As part of a new trilateral security partnership announced between Australia, the United States and Britain on Wednesday (Sept 15), Australia will acquire the technology and capability to deploy nuclear-powered submarines.
Here are the pros and cons of going nuclear for Australia's navy.
Nuclear submarines: limitless range, less detectable, faster
Submarines with nuclear propulsion systems have limitless range and are less detectable in operation. Conventional submarines, on the other hand, must surface periodically and have a comparatively limited range, and are viewed as being outclassed by China's growing capabilities.
In 2009, British and French nuclear submarines collided in the Atlantic Ocean, with media reports attributing the inability of either submarine to detect the other being a factor in the accident.
Numerous reports have also said that nuclear submarines can reach speeds of 55 kmh or more when submerged, and have a cruising speed of 38kmh to 47kmh. Conventional submarines have a cruising speed of 10kmh to 27kmh.
A nuclear submarine would give the Australian navy the ability to patrol the Indo-Pacific for a longer time and farther, venturing as far north as Taiwan.
A step closer to China's submarine fleet
Australia wants eight nuclear submarines. It would take as many as 18 months to work out details of the agreement before work on the submarines begins in Australia. Building and commissioning such nuclear-powered submarines can take years, or even decades.
Nonetheless, this will bring it closer to China's existing fleet of six Shang-class nuclear submarines, but the latter also owns an additional 50 diesel/electric submarines.

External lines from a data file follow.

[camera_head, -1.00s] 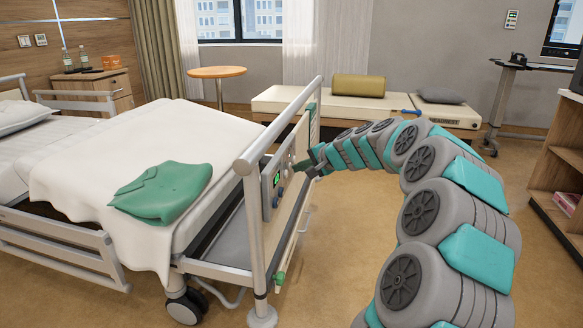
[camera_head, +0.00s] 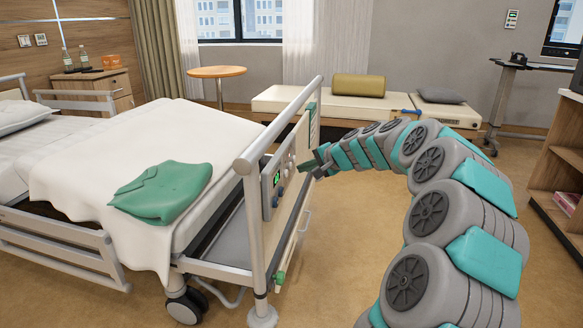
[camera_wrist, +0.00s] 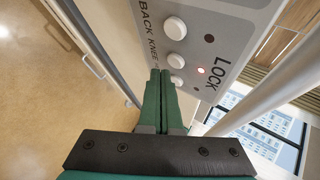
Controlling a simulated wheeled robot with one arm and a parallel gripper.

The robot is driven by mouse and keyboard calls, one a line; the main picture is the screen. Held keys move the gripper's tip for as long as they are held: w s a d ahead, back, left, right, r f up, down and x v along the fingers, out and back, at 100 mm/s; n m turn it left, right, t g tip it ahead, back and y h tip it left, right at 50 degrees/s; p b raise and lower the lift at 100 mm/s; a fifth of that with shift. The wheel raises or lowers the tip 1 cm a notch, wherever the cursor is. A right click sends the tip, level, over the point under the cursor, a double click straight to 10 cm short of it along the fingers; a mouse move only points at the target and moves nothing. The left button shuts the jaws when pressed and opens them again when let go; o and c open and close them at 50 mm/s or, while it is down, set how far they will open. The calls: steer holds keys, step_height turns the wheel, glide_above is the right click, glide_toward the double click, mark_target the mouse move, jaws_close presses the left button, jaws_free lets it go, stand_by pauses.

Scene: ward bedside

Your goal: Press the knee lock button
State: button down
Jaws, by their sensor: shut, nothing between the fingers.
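The control panel (camera_head: 267,196) is on the outer side of the bed's foot end. In the wrist view it is a grey plate (camera_wrist: 222,20) marked BACK, KNEE and LOCK, with round white buttons in a row. The knee lock button (camera_wrist: 177,60) is the middle one, beside the word KNEE. A red light (camera_wrist: 203,71) glows in its row; the light in the BACK row is dark. My gripper (camera_head: 308,168) is shut and empty in front of the panel. In the wrist view its green fingertips (camera_wrist: 160,73) end close to the knee button and the lowest button (camera_wrist: 177,80); contact cannot be told.
The bed's end rail (camera_head: 252,160) rises close to the panel. A green folded cloth (camera_head: 163,192) lies on the bed. A low bench (camera_head: 283,100) stands behind my arm. A shelf (camera_head: 562,165) is at the right. The floor between is clear.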

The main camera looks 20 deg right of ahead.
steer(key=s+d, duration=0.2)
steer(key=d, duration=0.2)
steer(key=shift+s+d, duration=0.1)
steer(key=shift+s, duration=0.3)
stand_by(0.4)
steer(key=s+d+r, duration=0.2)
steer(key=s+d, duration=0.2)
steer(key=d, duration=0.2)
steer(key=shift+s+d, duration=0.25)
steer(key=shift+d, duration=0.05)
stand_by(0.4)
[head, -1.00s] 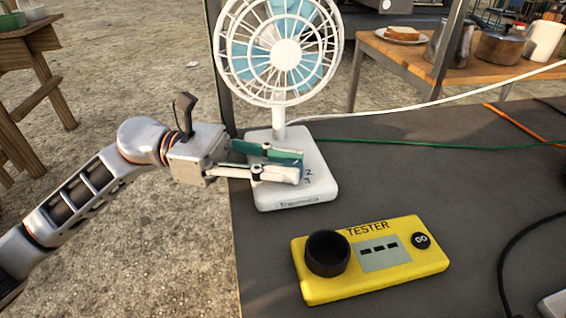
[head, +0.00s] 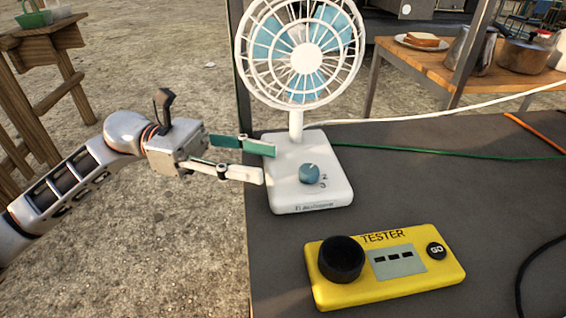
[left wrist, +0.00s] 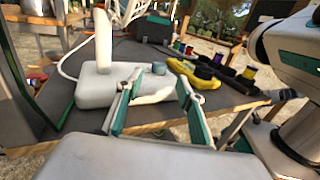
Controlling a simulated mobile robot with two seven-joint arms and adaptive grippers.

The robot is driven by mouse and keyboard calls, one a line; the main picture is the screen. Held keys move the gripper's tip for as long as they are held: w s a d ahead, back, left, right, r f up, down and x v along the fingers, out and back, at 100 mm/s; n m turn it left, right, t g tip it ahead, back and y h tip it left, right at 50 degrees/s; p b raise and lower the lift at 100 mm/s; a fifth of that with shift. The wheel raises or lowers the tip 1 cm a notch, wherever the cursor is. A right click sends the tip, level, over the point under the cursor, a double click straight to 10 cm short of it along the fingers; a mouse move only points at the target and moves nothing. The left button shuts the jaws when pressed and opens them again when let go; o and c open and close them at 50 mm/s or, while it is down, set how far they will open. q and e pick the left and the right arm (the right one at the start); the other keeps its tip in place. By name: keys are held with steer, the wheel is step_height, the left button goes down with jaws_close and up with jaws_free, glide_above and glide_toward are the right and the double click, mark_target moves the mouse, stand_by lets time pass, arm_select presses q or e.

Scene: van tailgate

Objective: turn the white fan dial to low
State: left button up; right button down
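The white fan (head: 304,62) stands upright on its white base (head: 330,191) at the left end of the grey table. Its blue dial (head: 310,174) sits on top of the base, with the marks 2 and 3 visible beside it; the other marks are not readable. In the left wrist view the dial (left wrist: 159,68) rises from the base (left wrist: 97,88) beyond the fingers. My left gripper (head: 269,163) is open and empty, its fingertips at the base's left edge, left of the dial and apart from it. My right gripper is not in view.
A yellow tester (head: 388,268) with a black knob lies in front of the fan. A green cord (head: 420,154) and white cable (head: 440,111) run behind it. A wooden table (head: 425,64) with bread and pots stands behind.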

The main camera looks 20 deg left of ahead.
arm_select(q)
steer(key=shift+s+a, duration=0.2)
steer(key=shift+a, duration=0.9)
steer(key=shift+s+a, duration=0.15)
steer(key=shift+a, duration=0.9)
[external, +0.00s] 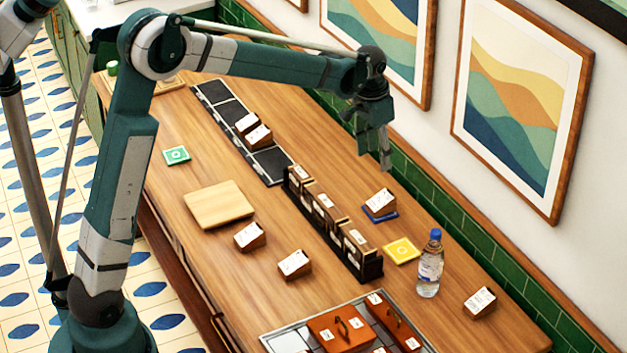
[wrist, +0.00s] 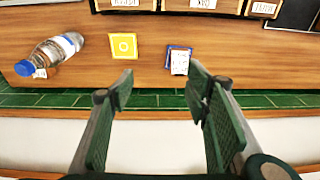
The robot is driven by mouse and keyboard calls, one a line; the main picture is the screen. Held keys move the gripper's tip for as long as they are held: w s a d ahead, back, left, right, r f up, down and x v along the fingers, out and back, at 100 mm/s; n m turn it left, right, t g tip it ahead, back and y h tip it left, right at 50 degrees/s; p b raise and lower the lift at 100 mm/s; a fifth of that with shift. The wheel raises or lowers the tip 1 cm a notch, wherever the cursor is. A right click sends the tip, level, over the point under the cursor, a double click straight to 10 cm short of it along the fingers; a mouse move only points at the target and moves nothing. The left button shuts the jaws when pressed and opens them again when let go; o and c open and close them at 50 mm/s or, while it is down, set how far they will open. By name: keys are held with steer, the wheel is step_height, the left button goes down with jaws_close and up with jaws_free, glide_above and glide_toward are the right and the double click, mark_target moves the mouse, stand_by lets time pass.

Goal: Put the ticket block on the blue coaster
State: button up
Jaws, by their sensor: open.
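A ticket block (external: 380,200), wooden with a white printed face, rests on the blue coaster (external: 381,216) near the wall side of the table. In the wrist view the block (wrist: 180,63) covers most of the blue coaster (wrist: 168,50), whose edge shows around it. My gripper (external: 374,150) is in the air above and beyond them, toward the wall. In the wrist view my gripper (wrist: 161,86) has its fingers spread with nothing between them, and the block lies ahead of the fingertips, apart from them.
A yellow coaster (external: 401,250), a water bottle (external: 430,265) and another ticket block (external: 479,302) stand nearby. A black rack (external: 368,268) of blocks runs along the middle. Two more blocks (external: 250,236) (external: 294,264), a wooden board (external: 219,204) and a green coaster (external: 176,155) lie left. Framed pictures hang behind.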

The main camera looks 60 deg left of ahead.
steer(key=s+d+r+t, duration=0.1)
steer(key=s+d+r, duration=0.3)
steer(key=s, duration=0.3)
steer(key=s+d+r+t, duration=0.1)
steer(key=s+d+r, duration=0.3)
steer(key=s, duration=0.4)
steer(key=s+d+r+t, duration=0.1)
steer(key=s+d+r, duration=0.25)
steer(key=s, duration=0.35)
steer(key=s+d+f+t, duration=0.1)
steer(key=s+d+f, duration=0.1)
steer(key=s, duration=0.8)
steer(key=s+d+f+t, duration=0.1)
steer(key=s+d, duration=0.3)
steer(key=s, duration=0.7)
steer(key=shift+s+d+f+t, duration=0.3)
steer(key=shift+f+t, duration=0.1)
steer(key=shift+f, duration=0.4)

Limited areas of operation
Nuclear submarines are often bigger and thus less manoeuvrable in shallow coastal waters, which may prove to be a strategic disadvantage in certain circumstances.

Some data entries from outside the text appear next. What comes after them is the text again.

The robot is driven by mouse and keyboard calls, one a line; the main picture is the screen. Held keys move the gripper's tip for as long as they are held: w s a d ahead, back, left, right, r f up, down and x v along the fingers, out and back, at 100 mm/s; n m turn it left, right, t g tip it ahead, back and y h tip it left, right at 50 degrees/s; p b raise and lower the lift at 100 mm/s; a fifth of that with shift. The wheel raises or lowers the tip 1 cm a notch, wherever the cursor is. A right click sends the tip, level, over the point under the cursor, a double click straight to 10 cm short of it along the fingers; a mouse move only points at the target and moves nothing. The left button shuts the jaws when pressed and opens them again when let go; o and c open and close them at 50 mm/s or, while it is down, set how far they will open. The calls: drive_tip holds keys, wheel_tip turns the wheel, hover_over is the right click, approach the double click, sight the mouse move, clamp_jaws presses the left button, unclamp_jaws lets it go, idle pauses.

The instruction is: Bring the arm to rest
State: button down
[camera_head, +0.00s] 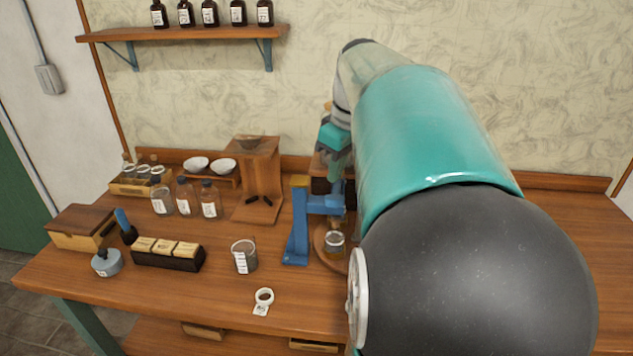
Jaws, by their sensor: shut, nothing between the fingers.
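My arm reaches forward from the lower right of the head view over the wooden workbench (190,310). Its teal and black links cover much of the right half. My gripper (337,178) is beyond the arm, pointing down above the blue stand (300,225). It is small and partly hidden, and its fingers look closed with nothing held. A small glass jar with amber content (335,240) stands below it on a round wooden base. I cannot tell whether the gripper touches the stand.
A labelled glass beaker (244,257), a white ring-shaped item (263,300) and a dark block with pale labels (167,254) stand left of the blue stand. Several bottles (185,198) and a wooden stand (258,185) are behind. A shelf (185,34) hangs above. The bench's right end looks clear.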

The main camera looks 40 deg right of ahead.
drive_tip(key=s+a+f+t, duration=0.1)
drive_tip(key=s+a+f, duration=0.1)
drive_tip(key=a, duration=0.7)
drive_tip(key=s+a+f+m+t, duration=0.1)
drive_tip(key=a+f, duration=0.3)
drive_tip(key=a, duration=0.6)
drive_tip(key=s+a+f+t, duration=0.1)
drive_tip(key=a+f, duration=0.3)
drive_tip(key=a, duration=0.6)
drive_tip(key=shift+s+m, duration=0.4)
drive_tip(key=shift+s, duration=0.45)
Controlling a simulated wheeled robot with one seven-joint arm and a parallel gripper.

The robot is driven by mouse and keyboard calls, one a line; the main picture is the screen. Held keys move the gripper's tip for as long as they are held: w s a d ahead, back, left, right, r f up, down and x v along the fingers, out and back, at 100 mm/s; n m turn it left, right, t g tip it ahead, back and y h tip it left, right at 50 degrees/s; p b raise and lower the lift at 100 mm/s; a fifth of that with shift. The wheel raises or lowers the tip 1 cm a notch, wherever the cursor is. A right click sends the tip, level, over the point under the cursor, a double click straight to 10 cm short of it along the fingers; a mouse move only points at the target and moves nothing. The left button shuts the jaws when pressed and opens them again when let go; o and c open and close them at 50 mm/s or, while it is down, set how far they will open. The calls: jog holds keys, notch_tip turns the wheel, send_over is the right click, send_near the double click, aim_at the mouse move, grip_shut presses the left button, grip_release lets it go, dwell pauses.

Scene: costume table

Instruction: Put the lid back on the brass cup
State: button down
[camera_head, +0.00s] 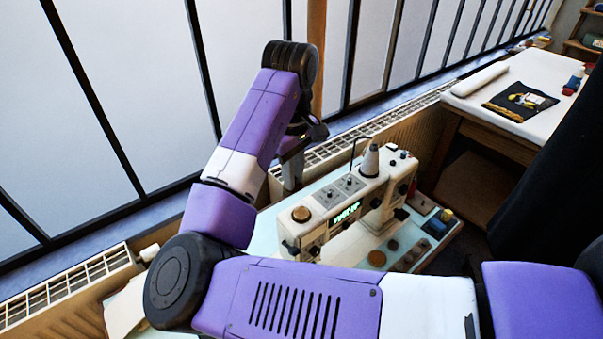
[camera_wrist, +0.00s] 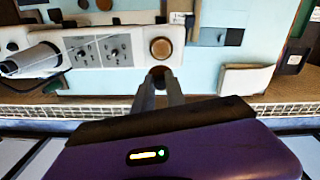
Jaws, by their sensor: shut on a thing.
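My gripper (camera_wrist: 160,80) is shut on a small round reddish-brown thing (camera_wrist: 158,71), which shows only partly between the fingertips in the wrist view. It may be the lid, but I cannot tell for sure. In the head view my gripper (camera_head: 291,172) points down behind the sewing machine, which hides the held thing.
The white sewing machine (camera_head: 338,208) stands close by with a thread cone (camera_head: 370,160) on top. Brown round pieces (camera_head: 377,258) lie before it. A radiator (camera_head: 70,290) and windows line the back. A white table (camera_head: 530,72) stands at the right; pale blue tabletop shows beside the machine.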

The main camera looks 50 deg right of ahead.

Furthermore, New Zealand Prime Minister Jacinda Ardern announced that New Zealand will continue to maintain a ban on nuclear-powered vessels in its waters, reducing the areas that Australian submarines will be allowed to operate in.
A similar move may be made by individual ports in Australia, with Fremantle in Western Australia instituting its own ban on nuclear-powered vessels previously, as well as Melbourne expressing a similar concern.
Nuclear-related issues to be sorted out
Unlike other countries with nuclear submarines, such as the US and China, Australia does not have a domestic nuclear industry able to support the manufacturing of these vessels.
While not entirely necessary, it would also imply that Australia will have to rely on another nation for the nuclear fuel. The issue of disposing nuclear waste from the submarine's operation will also need to be addressed.